TASK OBJECTIVE:
Look through the entries and report how many lines include the word "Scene". Give the number alone.

DATA FOR PROCESSING:

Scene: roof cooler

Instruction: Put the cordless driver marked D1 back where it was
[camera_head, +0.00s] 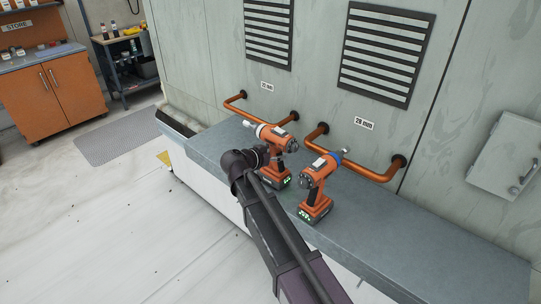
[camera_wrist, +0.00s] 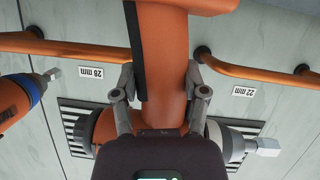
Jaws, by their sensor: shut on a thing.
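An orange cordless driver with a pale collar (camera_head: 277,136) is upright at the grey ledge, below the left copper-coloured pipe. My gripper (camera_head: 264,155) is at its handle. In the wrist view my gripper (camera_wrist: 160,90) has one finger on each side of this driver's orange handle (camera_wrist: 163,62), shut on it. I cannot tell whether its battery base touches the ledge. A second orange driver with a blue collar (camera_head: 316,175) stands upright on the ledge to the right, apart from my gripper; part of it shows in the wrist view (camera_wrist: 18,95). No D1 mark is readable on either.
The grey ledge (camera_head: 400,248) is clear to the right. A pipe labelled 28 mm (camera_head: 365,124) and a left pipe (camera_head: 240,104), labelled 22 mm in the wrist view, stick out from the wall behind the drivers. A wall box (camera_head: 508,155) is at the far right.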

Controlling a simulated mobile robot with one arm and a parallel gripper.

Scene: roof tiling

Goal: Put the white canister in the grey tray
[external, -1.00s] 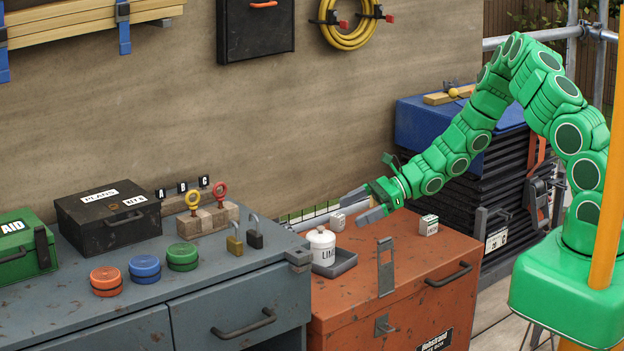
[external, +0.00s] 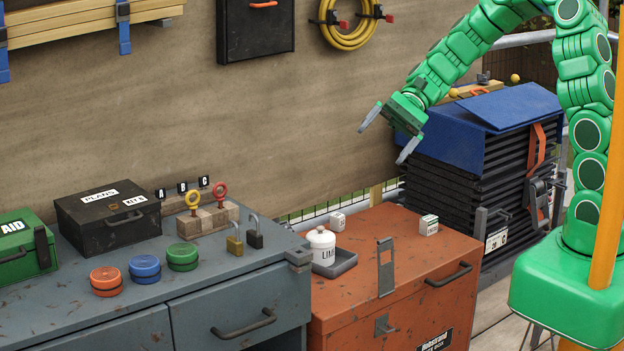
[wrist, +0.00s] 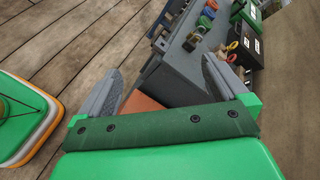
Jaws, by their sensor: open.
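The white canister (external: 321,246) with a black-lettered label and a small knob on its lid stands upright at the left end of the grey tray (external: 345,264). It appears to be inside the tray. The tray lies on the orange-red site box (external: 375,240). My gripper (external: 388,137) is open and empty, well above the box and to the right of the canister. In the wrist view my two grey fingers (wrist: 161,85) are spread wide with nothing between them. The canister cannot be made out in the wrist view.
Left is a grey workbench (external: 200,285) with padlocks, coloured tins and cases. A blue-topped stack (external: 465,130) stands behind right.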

* * *

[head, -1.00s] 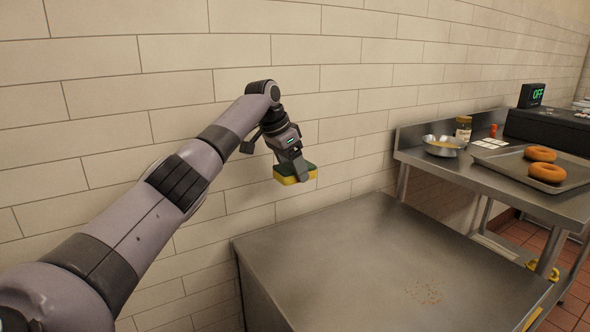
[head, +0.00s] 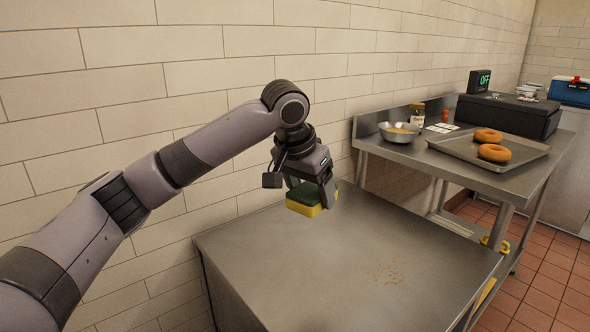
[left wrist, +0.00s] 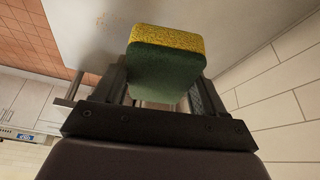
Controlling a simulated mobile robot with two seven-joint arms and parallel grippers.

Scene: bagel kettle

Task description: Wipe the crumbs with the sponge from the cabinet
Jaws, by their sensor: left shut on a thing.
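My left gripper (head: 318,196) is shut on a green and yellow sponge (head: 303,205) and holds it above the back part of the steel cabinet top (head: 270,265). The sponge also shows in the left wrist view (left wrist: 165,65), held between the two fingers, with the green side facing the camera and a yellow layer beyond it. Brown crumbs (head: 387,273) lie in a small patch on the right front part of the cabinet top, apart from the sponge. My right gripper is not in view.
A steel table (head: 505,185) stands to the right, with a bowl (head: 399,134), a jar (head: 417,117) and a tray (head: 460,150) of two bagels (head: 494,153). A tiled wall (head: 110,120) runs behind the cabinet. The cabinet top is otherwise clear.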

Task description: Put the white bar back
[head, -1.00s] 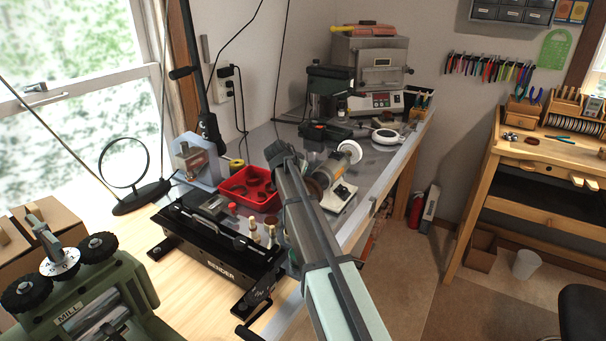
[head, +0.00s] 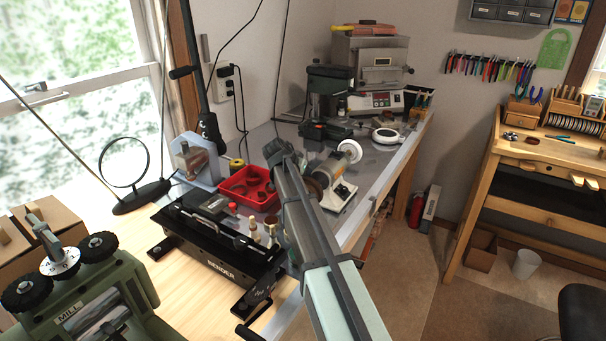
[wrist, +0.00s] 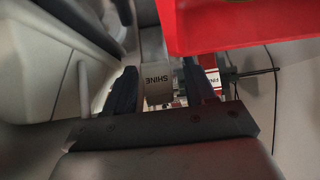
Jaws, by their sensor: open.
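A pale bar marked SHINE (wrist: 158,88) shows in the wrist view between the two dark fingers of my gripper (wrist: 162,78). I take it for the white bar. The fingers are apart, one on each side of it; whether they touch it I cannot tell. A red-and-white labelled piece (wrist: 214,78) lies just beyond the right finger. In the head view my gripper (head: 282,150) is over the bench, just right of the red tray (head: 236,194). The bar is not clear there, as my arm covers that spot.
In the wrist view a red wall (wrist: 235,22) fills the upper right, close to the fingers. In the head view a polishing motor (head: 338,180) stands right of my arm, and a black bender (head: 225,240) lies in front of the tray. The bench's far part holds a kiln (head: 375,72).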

EXERCISE SOLUTION:
3